**Requirement**
Give back a single number, the count of lines containing the word "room".

**Exercise input**
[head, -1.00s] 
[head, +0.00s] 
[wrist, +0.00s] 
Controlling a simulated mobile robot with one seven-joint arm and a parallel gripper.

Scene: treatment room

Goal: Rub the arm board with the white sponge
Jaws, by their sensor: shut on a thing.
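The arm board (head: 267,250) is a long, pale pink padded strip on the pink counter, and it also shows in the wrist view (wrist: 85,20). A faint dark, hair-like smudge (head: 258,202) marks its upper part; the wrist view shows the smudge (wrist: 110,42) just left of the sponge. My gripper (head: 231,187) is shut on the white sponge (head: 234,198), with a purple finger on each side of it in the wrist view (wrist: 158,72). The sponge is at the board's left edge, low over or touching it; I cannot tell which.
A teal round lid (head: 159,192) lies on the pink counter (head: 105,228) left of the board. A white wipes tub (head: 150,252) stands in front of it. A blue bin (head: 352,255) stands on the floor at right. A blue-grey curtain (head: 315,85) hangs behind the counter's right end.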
...
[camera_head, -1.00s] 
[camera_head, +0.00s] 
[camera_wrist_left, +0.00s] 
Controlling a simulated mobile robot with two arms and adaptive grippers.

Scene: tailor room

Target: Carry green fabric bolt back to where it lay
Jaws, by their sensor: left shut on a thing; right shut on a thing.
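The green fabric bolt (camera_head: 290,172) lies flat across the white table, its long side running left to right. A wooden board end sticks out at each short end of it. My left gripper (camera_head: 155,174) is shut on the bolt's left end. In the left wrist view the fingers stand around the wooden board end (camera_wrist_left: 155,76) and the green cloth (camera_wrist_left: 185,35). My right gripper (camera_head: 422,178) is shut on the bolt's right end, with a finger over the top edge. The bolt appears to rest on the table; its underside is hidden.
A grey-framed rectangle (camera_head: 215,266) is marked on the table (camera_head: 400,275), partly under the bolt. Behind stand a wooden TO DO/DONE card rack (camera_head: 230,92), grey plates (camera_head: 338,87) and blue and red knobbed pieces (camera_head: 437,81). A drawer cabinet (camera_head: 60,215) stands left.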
* * *
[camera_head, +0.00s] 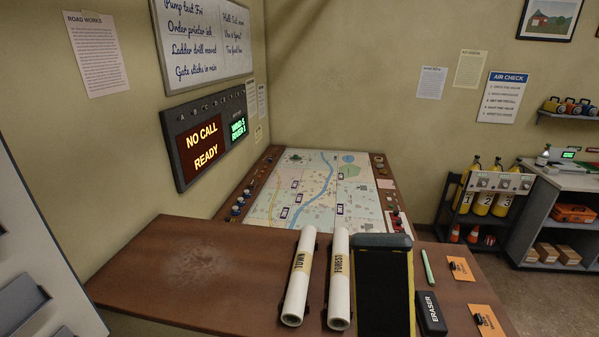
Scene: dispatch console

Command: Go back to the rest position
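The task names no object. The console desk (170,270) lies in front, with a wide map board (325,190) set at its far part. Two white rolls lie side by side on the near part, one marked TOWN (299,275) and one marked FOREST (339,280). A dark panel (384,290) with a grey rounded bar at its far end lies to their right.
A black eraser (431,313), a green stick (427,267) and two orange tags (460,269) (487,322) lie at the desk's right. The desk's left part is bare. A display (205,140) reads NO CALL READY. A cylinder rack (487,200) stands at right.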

**Output**
2